Es el mandatario latinoamericano más influyente en la red social y la usó con maestría en la oposición y la campaña, pero en el poder le ha costado sus mayores errores políticos, como cuando anunció un cese al fuego con el ELN, que la guerrilla desmintió, o se equivocó al asegurar que los cuatro niños indígenas desaparecidos en la selva habían sido localizados (24 días antes del verdadero rescate). Su hija Sofía piensa que Twitter es una buena manera de llegar a gente que jamás podría acceder a opiniones del presidente, aunque también recoge cuerda: “Escribir con las emociones en vivo sin reposar no siempre es lo mejor”. Gaviria es tajante: “Cualquier presidente debería [quitarse] Twitter del celular”.
Hay un día que no se va de la memoria de Petro. El 9 de diciembre de 2013 estaba participando en un acto como alcalde de Bogotá pendiente de su teléfono. Esperaba una decisión judicial. Frente a él, entre el público, María Victoria Duque le escribió un mensaje, como habían quedado: “Acaban de destituirlo”. Al darle la palabra, Petro se acercó al micrófono. “Ya no puedo intervenir porque ya no soy alcalde”, dijo. El acto se acabó de pronto. Mientras su equipo lloraba, el exalcalde no soltó ni una lágrima, ya estaba pensando en cómo doblegar una decisión que consideraba injusta. Recuperó su puesto gracias a la Comisión Interamericana de Derechos Humanos (CIDH), que le dio la razón y condenó al Estado colombiano por vulnerar sus derechos políticos.

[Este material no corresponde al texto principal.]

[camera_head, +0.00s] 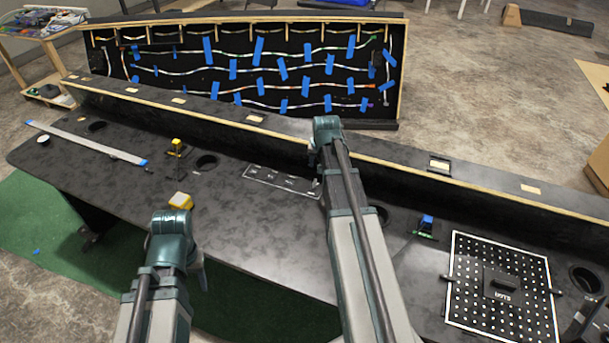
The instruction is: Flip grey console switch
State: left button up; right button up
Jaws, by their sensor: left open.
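A dark switch panel (262,177) with a light outline and several small fittings lies on the black console desk (230,215), left of my right arm. I cannot tell which fitting is the grey switch or how it is set. My left arm comes in at the lower left. Its gripper (201,276) shows only in small part beside the arm, at the desk's front edge, open and apart from the panel. My right arm reaches up the middle close to the panel's right end. Its gripper is hidden behind the arm.
A yellow button box (180,201) and a smaller yellow-topped one (176,147) stand left of the panel. A blue-topped button (427,224) and a white-framed perforated board (462,300) are at the right. A raised ledge (400,160) runs behind the desk.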

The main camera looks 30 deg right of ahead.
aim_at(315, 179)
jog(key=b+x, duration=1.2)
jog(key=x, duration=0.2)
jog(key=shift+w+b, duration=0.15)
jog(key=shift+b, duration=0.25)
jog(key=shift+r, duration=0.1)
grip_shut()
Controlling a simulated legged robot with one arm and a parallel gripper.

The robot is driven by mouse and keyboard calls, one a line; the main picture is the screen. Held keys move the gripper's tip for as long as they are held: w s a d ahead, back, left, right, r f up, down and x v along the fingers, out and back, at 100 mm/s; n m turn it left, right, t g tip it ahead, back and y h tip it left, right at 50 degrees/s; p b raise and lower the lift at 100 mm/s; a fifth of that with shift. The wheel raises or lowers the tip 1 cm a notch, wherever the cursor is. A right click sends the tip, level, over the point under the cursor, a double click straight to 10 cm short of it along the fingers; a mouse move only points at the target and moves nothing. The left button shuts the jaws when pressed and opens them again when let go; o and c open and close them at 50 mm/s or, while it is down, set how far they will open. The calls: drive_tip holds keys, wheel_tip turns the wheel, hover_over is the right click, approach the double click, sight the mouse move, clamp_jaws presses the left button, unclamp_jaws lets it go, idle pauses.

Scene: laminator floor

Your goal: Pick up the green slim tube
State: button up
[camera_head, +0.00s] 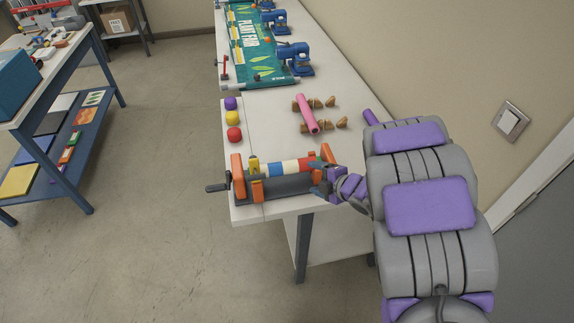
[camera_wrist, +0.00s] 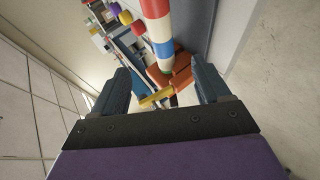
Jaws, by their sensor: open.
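I cannot make out a separate green slim tube in either view. A striped roll (camera_head: 290,166) in blue, white and red lies across a laminator (camera_head: 285,187) with orange end plates at the table's near end. In the wrist view the striped roll (camera_wrist: 158,28) runs down toward the space between my fingers, with a small dark green bit at its lower end. My gripper (camera_head: 323,182) is at the right end of the laminator; the wrist view shows it (camera_wrist: 162,80) open, its blue fingers wide apart, with nothing clearly held.
A pink tube (camera_head: 306,112) lies across wooden cradles (camera_head: 330,102) on the white table (camera_head: 262,112). Purple, yellow and red (camera_head: 234,134) round pieces line the left edge. A teal banner (camera_head: 258,45) and blue presses (camera_head: 295,58) stand farther back. The floor (camera_head: 150,150) to the left is clear.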

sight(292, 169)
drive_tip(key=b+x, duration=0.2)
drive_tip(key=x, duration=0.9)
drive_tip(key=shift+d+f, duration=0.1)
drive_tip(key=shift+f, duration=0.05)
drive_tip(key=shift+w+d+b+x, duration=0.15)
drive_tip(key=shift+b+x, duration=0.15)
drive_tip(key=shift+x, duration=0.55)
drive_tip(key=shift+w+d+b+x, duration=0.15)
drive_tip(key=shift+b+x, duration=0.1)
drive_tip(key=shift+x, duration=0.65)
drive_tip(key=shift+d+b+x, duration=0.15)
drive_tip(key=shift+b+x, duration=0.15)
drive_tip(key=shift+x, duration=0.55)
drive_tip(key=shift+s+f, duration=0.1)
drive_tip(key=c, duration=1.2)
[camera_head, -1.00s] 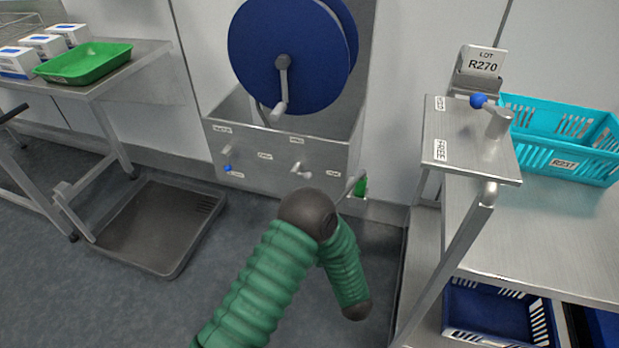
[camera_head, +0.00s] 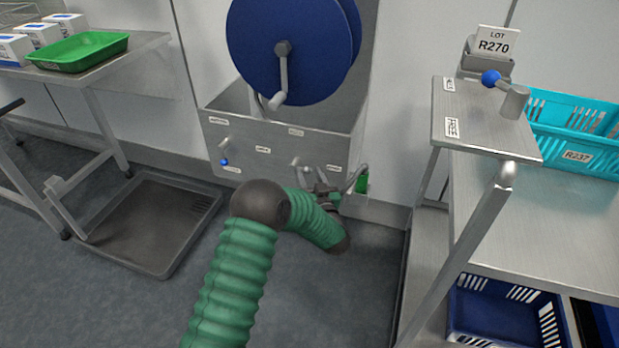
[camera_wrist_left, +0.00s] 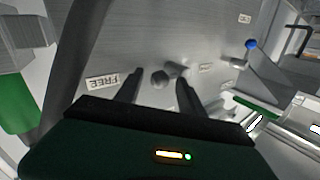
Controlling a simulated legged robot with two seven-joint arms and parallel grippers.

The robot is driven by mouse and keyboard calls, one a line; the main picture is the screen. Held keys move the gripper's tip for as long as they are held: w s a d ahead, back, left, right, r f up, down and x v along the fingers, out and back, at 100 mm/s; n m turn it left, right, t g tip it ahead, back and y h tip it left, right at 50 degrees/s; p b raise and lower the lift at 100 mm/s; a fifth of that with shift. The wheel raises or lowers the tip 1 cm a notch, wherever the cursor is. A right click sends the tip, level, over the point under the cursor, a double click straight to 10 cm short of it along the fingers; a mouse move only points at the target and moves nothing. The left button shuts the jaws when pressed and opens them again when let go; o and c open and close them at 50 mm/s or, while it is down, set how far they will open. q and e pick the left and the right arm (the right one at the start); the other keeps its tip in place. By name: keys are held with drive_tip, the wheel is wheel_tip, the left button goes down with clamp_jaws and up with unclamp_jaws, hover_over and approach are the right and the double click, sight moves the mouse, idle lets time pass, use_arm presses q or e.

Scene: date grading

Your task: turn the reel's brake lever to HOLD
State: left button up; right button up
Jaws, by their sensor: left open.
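The reel's brake lever (camera_head: 297,163) is a small grey lever on the front of the steel housing (camera_head: 347,150) below the blue reel (camera_head: 285,75). In the left wrist view its round dark knob (camera_wrist_left: 160,78) leans toward the FREE label (camera_wrist_left: 103,82). The FREE label also shows in the head view (camera_head: 334,168), beside the lever. Another label (camera_head: 296,132) sits above it, too small to read. My left gripper (camera_head: 322,190) is open, just in front of the lever. The knob appears between its fingertips (camera_wrist_left: 158,90); contact cannot be told. My right gripper is out of view.
A second lever with a blue knob (camera_head: 224,162) is on the housing's left. A crank handle (camera_head: 276,100) hangs in front of the reel. A dark tray (camera_head: 155,265) lies on the floor.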

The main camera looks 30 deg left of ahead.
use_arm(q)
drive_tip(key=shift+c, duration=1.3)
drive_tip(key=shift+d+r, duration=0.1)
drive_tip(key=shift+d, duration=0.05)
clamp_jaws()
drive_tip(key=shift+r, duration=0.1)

Es ahí, en las dificultades, donde se crece el político acostumbrado a los ataques. Iván Cepeda, un alfil del presidente, dice que en Petro hay un choque constante entre dos fuerzas: “Se mantiene fiel y respetuoso con la Constitución, es un demócrata. Pero por otra parte es un hombre que ha vivido en la rebeldía, en la crítica, en la confrontación”. Esa es, en cierta forma, la guerra interna que libra ahora: entre ser el eterno opositor en lucha contra las élites o ejercer como el presidente de Colombia que ya las derrotó en las urnas.